TASK GOAL
Below is a listing; print exactly its lines from the one containing "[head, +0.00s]" down to the one containing "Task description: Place", both inclusive, with every picture left out.
[START]
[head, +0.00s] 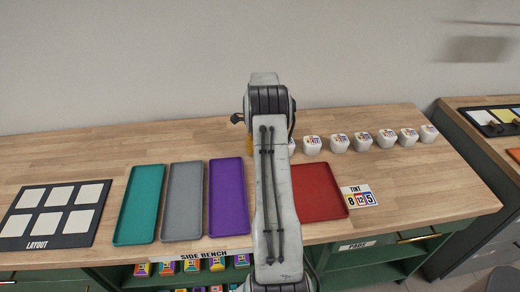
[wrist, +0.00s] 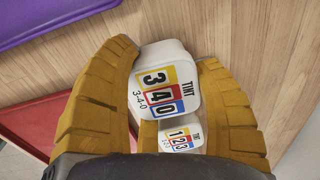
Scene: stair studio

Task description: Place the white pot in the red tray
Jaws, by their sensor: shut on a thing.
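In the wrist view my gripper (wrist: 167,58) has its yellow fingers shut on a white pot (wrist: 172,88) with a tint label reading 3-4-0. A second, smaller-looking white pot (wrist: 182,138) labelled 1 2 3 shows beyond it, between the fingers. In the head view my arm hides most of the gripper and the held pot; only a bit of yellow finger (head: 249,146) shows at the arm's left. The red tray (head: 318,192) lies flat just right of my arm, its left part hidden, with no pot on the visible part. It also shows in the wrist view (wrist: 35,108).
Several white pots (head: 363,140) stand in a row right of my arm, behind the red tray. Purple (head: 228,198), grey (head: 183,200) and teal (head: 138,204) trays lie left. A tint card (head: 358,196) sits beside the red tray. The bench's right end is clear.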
[END]
[START]
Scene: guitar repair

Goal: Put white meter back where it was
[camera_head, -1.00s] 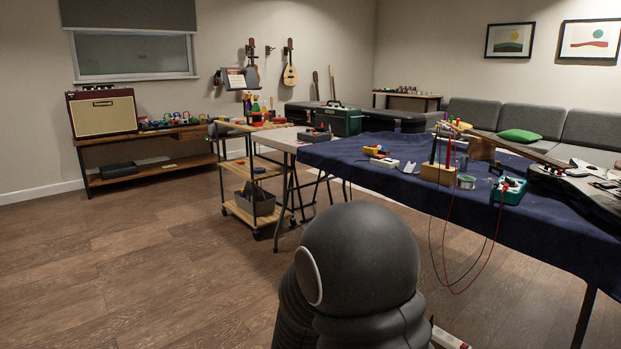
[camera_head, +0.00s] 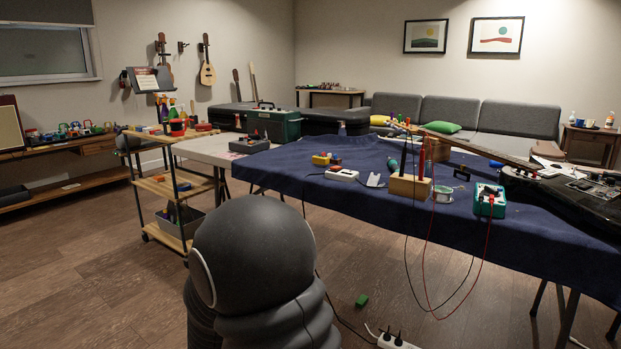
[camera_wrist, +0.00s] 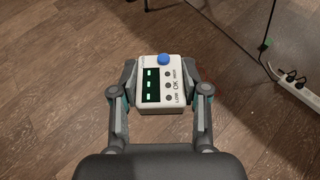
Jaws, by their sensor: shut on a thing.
[END]
[START]
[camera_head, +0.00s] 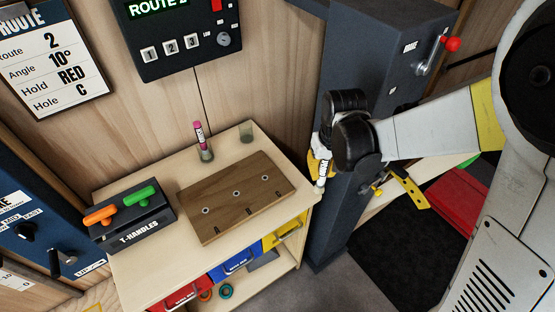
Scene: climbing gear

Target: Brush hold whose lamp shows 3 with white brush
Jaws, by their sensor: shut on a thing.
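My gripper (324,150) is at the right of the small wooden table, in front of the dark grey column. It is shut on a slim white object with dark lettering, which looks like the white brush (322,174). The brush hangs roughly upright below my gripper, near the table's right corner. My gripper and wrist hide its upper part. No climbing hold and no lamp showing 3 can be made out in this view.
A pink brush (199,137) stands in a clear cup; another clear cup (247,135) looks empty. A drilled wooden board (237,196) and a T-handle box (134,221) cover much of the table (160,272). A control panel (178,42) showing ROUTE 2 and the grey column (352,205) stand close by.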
[END]
SOLUTION FOR THIS EXERCISE
[head, +0.00s] 
[wrist, +0.00s] 
Scene: stair studio

Task description: Place the white pot in the red tray

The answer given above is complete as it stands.